### Requirements
Pull out every line from the line containing "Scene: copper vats" through the end of the material, both ends included, and reproduce it exactly. Keep pictures out.

### Data
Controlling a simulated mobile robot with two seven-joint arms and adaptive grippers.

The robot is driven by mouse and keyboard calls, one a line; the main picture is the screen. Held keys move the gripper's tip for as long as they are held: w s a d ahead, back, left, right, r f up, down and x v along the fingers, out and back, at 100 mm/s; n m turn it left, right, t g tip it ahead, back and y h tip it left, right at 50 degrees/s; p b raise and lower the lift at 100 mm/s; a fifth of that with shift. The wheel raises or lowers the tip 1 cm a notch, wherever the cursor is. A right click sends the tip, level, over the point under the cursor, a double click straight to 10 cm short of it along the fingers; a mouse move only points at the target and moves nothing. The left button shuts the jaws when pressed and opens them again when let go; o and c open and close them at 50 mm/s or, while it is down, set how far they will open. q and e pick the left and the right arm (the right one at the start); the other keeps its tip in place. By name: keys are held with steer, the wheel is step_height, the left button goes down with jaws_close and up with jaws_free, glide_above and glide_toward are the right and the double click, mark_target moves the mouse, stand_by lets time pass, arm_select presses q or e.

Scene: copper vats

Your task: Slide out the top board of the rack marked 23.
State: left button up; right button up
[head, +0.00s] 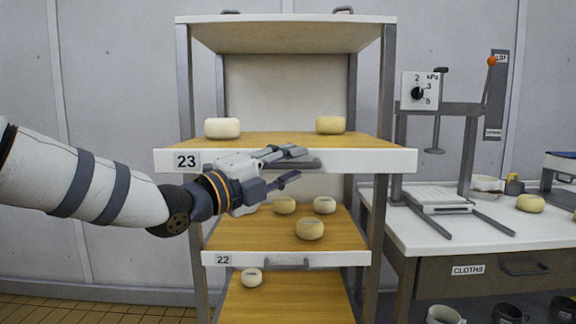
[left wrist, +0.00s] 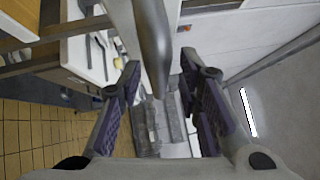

### Complete response
Scene: copper vats

Your task: Slide out the top board of the rack marked 23.
State: left button up; right button up
[head, +0.00s] 
[left wrist, +0.00s] 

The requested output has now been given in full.